The domestic ban was backed by most of the 217 state and national members of IUCN, as well as over 1,000 conservation groups that are part of the union. But some countries, including Japan, Namibia and South Africa, argued against the ban.
The international trade in ivory has been banned since 1989 but in many countries, including the US, UK and China, domestic ivory trading is still allowed for antiques.
“Today’s vote by IUCN members is the first time that a major international body has called on every country in the world to close its legal markets for elephant ivory,” said Andrew Wetzler, deputy chief program officer at the Natural Resources Defense Council.
“It’s truly a landmark moment, and a victory for elephants that will hopefully be repeated later this month at the next meeting of Convention on International Trade in Endangered Species (CITES) in Johannesburg.”
The following statement was released by WCS (Wildlife Conservation Society) President and CEO Cristian Samper, who also serves on the U.S. Advisory Council on Wildlife Trafficking:
Your support matters…The global conservation community is stepping up: No more domestic ivory sales. Elephants have had enough of the ivory trade and so has the world. Today’s vote at the IUCN World Conservation Congress calling for closure of domestic elephant ivory markets across the globe is vital–as the news about Africa’s elephants is as bad as bad news gets.
As thousands of conservationists gathered in Honolulu for the World Conservation Congress, it was more than clear that IUCN members needed to take a strong stand if Africa’s elephants were to have a chance at survival.

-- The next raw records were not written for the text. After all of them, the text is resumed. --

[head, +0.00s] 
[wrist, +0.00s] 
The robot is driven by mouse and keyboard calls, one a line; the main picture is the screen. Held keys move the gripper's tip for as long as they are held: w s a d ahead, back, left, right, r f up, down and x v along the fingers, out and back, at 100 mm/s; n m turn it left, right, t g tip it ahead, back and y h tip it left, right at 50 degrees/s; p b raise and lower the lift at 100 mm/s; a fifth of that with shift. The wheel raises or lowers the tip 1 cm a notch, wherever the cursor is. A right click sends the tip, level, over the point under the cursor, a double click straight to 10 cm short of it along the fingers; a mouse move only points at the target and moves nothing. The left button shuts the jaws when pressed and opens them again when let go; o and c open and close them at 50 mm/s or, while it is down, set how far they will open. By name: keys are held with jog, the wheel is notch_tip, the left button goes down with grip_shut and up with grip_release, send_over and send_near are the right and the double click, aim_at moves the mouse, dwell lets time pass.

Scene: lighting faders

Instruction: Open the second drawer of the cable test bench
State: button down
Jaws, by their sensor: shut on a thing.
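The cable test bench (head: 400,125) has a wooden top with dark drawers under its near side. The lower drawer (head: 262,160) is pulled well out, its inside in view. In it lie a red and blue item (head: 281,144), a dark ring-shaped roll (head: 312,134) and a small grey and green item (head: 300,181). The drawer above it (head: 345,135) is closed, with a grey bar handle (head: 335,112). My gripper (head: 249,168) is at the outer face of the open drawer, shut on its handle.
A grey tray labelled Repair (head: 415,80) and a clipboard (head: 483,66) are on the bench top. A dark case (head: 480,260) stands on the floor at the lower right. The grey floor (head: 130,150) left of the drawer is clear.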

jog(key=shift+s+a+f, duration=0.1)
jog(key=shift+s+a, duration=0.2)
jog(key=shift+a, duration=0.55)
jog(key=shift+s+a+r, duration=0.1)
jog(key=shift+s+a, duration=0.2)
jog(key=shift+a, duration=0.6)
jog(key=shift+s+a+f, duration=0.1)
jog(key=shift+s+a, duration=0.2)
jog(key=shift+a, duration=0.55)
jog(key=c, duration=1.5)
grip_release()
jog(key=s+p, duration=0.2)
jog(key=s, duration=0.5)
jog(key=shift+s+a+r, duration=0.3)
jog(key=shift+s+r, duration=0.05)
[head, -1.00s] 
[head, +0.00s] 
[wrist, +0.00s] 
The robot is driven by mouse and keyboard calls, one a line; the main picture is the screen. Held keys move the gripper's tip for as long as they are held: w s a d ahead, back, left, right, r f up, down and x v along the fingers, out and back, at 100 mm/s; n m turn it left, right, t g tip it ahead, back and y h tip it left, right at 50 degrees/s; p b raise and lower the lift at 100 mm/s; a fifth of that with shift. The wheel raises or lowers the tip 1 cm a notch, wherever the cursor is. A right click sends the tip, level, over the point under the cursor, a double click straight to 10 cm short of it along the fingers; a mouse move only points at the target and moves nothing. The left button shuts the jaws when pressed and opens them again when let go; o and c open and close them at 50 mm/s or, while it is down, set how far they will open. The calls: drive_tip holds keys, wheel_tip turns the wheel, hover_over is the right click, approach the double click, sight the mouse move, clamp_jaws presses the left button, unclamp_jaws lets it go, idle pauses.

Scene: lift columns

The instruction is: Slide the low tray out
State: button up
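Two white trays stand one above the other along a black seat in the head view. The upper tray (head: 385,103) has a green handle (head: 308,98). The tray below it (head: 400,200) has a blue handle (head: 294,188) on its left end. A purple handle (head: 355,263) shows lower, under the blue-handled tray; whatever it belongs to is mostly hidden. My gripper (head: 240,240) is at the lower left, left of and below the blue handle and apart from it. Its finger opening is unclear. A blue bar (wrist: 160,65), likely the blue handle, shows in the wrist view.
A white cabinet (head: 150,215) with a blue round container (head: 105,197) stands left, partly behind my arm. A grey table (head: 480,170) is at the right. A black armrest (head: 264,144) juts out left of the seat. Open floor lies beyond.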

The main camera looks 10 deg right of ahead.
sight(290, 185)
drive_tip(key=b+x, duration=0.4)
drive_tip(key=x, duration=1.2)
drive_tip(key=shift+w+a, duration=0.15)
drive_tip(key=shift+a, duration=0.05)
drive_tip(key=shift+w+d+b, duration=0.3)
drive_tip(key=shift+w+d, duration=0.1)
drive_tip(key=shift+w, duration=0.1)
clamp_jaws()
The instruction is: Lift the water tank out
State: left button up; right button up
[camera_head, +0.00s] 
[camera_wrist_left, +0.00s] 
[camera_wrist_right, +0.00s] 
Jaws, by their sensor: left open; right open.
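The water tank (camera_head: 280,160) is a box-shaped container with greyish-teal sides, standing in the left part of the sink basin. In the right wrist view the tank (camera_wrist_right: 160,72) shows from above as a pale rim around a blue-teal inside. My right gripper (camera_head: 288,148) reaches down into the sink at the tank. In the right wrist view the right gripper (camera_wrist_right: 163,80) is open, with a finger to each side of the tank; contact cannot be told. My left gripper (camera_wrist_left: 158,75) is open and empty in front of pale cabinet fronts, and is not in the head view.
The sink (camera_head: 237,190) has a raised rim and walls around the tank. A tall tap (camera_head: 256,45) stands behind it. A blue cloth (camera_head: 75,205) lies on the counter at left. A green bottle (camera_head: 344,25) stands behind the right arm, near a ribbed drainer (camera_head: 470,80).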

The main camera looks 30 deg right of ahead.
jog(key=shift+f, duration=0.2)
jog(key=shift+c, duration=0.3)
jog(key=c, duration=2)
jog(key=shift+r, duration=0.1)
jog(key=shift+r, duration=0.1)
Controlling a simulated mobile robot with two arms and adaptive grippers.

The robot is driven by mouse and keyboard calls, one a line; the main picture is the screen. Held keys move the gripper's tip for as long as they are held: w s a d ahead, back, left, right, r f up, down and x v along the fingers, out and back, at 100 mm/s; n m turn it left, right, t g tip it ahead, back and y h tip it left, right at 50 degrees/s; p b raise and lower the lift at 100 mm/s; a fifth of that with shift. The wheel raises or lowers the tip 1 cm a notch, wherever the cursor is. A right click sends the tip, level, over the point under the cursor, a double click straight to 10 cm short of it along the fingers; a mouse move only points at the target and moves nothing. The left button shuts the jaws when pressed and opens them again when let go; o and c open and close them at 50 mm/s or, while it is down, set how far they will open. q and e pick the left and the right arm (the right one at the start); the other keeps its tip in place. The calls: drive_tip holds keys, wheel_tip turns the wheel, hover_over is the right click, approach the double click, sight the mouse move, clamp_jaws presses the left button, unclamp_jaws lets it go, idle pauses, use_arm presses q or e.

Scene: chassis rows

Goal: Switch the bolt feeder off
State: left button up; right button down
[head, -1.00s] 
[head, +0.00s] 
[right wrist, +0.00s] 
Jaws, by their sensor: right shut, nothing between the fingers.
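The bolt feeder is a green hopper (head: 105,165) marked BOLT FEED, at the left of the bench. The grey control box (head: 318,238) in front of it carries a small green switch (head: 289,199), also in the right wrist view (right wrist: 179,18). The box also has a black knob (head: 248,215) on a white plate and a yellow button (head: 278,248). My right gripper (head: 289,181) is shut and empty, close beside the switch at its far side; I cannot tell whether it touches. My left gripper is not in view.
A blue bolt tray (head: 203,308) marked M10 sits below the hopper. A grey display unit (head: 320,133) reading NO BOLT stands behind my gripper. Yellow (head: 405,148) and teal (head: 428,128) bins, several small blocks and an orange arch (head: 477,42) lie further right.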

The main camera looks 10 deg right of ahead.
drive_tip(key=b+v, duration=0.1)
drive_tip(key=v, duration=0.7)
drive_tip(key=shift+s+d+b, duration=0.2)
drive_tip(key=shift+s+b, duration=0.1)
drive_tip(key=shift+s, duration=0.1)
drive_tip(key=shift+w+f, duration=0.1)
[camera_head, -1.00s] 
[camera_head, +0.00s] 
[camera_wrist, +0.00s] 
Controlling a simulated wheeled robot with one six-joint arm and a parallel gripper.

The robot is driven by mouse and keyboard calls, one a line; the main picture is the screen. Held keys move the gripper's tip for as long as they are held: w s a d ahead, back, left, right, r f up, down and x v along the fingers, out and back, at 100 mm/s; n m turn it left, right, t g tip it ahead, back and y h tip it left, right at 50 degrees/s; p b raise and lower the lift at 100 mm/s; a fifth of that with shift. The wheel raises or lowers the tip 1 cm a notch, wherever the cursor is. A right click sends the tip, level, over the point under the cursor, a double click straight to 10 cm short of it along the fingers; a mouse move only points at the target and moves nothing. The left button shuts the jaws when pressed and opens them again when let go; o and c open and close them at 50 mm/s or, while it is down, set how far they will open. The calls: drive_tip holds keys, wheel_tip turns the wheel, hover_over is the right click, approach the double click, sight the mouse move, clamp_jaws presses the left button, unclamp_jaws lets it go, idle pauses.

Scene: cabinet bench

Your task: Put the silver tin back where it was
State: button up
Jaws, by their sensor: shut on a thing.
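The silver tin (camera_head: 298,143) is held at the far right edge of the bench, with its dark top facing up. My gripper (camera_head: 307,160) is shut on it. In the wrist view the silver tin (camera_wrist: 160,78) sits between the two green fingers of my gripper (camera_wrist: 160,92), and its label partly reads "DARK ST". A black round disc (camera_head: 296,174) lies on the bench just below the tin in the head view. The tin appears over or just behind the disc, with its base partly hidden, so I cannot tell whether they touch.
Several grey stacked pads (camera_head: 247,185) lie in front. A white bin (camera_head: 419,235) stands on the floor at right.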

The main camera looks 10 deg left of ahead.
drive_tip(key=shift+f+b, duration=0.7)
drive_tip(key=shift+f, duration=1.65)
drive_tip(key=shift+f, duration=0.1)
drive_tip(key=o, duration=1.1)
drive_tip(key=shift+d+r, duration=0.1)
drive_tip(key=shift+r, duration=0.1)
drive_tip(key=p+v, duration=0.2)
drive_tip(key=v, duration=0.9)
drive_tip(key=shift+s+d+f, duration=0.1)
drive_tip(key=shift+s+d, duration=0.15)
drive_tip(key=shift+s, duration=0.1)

At the start of the Congress, WCS issued a scientific paper, with lead author WCS’s Andrea Turkalo, showing that it will take almost a century for Africa’s forest elephants to recover from the intense poaching they have suffered since 2002. In addition, The Great Elephant Census, funded by Microsoft founder Paul Allen, and undertaken by a team of scientists and conservationists, including WCS’s Dr. Paul Elkan, Falk Grossmann, and other WCS field staff, working in cooperation with government wildlife departments, has now documented that savanna elephants have declined at a rate of 27,000 — or 8 percent — per year, with a total of 144,000 lost in less than a decade. The surveys also revealed that several populations, particularly in West and Central Africa, are at dangerously low levels- risking local extinction.
The shutting down of domestic ivory markets will send a clear signal to traffickers and organized criminal syndicates that ivory is worthless and will no longer support their criminal activities causing security problems in local communities and wiping out wildlife. Critically, closing domestic markets will also prevent the selling of illegal ivory under the cover of a legal trade, making it much easier for law enforcement agencies to do their jobs and much harder for the syndicates to profit from their nefarious trade.
As we leave Hawai’i, many in the conservation community, including government representatives, will now head to a major meeting of the Conference of the Parties to the Convention on International Trade in Endangered Species of Wild Fauna and Flora (CITES) in Johannesburg. There, we remain hopeful the delegates will be emboldened by the IUCN vote to adopt a resolution submitted by African governments that also calls for closure of domestic ivory markets.
At WCS and with our 96 Elephants campaign, we have fought this fight to protect elephants on several levels – local, national, and international. We have been encouraged by U.S. states including Hawaii, New York, and California for banning ivory sales, countries including the United States and France for closing their markets, and by China and Hong Kong SAR promising to do the same. Other positive steps, along with critically reinforcing site based anti-poaching and protected area management actions, have included an increasing number of countries across Africa taking more effective law enforcement actions against poachers and in their ports, and countries across the world burning or crushing their stockpiles of confiscated ivory. All these actions have kept momentum behind shutting down the ivory markets which have devastated elephant populations, and for taking all the other actions vital to ensure elephants have a future.
While China has not taken the final step needed to shut down its domestic ivory market, they have committed to close their market soon and inflict the largest blow to the ivory criminals. In September 2015, US President Obama and Chinese President Xi committed to ‘enact nearly complete bans’ on ivory imports and exports.
It is important to note that the IUCN ivory motion highlighted the leadership of African nations behind the movement to save elephants, including African-led efforts such as the Cotonou Declaration of 2015, the African Elephant Action Plan and associated African Elephant Fund, and the Elephant Protection Initiative. Africa’s leadership has been inspiring to all. Their elephants and their communities are suffering—and the world must heed the call to put an end to the ivory trade, once and for all.
The movement behind Africa’s elephants gives us all hope and will ensure that the elephant will continue to be a vital part of Africa’s magnificent natural heritage.
WCS will not halt in this effort as we work to stop the killing, stop the trafficking, and stop the demand.